STATED PROBLEM
Work out how many lines of the listing hold "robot", then state only that count.

○ ○ ○

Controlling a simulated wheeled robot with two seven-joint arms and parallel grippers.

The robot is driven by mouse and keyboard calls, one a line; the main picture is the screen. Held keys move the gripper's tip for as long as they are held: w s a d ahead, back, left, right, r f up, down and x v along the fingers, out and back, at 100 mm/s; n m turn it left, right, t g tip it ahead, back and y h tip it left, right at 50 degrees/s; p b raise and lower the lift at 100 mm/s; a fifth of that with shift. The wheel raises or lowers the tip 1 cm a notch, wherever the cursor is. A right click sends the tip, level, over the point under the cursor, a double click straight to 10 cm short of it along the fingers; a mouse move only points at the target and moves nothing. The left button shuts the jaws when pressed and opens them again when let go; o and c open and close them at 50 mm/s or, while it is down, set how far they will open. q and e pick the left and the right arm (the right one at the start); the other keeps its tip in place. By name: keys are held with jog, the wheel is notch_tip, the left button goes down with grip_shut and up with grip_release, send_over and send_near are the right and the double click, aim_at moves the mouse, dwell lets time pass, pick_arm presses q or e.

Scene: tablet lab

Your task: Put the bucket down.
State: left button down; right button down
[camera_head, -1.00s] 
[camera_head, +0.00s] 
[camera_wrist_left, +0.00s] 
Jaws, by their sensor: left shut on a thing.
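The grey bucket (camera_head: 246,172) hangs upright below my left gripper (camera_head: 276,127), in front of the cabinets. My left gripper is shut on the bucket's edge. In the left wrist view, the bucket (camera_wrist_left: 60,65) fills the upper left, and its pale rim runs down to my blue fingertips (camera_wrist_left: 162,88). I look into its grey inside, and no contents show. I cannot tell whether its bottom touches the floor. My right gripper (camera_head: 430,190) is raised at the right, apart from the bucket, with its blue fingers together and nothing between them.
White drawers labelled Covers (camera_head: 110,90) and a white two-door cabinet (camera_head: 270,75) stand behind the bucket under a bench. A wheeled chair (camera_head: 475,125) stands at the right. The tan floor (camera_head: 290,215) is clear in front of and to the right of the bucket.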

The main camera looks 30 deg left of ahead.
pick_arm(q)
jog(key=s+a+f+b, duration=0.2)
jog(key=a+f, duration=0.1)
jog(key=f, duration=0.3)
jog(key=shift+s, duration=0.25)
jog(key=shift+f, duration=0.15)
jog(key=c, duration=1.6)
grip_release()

○ ○ ○

EXPECTED ANSWER
2